When modern large corporations do studies which tell them these products are dangerous and also addictive and then hide the facts from the general public, including their best customers, it's just plain wrong. Especially when they lobby with lies to keep the number of addicts rising up in each new generation.
Second hand smoke can be dangerous to non-users of tobacco as well. Nearly one in ten victims of the tobacco industry do not purchase or use the product (about 40,000 additional deaths). That is actually more people than are killed on the nation's highways every year! These people do not make the decision to smoke themselves and they avoid dependency on the drug, but often become victims anyway.
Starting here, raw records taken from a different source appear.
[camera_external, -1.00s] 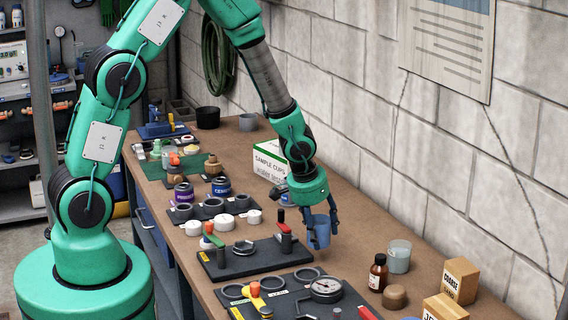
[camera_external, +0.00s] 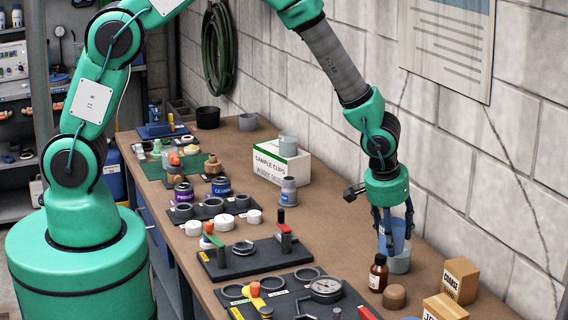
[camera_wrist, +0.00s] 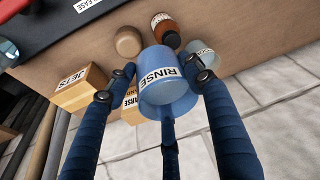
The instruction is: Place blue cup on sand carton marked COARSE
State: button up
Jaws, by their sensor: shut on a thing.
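My gripper (camera_external: 392,228) is shut on the blue cup (camera_external: 397,236), in front of and above a clear beaker. In the wrist view the blue cup (camera_wrist: 165,88) carries a RINSE label and sits between my fingers (camera_wrist: 168,85). The sand carton marked COARSE (camera_external: 460,281) is a tan box to the right of my gripper, near the wall. In the wrist view the carton (camera_wrist: 130,112) is partly hidden behind the cup and a finger. Its top appears bare in the external view.
A brown bottle (camera_external: 378,273), a clear beaker (camera_external: 399,263) and a brown knob (camera_external: 394,297) stand below and near my gripper. A tan JETS box (camera_external: 444,308) stands in front of the carton. The block wall (camera_external: 470,150) rises close behind.

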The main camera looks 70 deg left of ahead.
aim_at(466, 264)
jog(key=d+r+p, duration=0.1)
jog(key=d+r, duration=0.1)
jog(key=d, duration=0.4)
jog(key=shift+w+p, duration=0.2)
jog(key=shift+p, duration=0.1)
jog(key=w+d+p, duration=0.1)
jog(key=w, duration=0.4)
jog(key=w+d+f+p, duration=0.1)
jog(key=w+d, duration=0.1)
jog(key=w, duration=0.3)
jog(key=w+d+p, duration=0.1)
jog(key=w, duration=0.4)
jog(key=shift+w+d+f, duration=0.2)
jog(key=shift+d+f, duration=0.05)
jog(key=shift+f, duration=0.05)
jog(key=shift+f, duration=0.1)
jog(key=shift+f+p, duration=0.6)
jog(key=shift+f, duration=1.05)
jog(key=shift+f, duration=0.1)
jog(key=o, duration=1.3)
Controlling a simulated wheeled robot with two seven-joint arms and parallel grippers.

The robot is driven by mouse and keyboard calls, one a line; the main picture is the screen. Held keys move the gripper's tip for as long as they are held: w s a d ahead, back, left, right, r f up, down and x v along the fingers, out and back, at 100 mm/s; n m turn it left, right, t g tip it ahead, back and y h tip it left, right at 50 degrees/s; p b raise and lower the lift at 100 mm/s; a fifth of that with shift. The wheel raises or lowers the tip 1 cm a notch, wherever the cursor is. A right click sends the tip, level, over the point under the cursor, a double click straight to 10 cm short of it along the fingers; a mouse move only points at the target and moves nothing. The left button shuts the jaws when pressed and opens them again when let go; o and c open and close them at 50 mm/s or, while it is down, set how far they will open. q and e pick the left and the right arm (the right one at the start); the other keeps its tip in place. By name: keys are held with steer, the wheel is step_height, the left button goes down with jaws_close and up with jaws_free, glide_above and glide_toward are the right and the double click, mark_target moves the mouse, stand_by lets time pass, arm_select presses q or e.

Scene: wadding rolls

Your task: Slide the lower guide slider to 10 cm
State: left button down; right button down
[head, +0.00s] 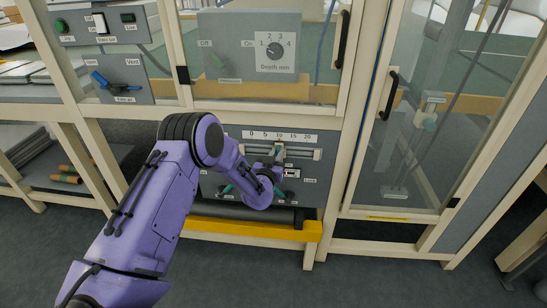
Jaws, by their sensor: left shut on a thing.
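The guide panel (212,184) is a grey board low in the machine frame, with a white scale (280,136) marked 0, 5, 10, 15, 20 along its top. Below the scale runs a pale rail (305,153) with a slider (280,152) on it, close to the 10 mark. My left gripper (278,172) is in front of the panel just below the scale, shut on a thing there, which I take to be the slider's lower part. My wrist hides most of the grip and the panel's middle. My right gripper is not in view.
A yellow bar (250,229) and dark roller cross below the panel. Above is a grey box with a depth dial (274,49). A glazed door with a black handle (389,95) stands at right. A blue-handled switch box (118,80) is at left. The floor in front is clear.

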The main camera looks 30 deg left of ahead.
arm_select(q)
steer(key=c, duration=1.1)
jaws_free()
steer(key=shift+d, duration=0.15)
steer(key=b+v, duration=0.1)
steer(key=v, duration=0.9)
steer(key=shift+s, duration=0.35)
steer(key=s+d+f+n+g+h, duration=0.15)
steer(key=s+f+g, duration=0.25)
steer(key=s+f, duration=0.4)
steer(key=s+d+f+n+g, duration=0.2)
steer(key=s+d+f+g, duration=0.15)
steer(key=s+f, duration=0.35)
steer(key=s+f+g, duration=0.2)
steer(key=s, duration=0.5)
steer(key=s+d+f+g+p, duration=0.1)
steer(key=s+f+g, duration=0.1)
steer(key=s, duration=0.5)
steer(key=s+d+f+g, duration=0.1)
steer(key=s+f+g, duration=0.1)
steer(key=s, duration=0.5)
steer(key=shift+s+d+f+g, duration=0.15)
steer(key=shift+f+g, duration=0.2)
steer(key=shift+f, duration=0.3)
Regulation of that industry is appropriate. This should not be a partisan issue, but it is because the industry will support favorable politicians with donations. More often than not these days it is Republican politicians who will accept that money and advocate for the industry. The contrast can give the impression that the Democrats are anti-tobacco, but they are simply pro-health and well being of the common people.
Last edited by Hesychios; 05-19-2019 at 09:28 AM..
C. Everett Koop was a Reagan appointee and there were plenty of Southern Democrats in Congress until the 1994 midterm elections, so I doubt the Democrats were seen as the anti-tobacco party in the 1980s and early 1990s.
I was not aware anti- tobacco was a partisan thing. Seems to me positions on smoking are as non- partisan as it gets.
The 75 year tobacco subsidy ended in 2004, when the Federal Government offered $10 billion to mostly corporate farms, to switch crops.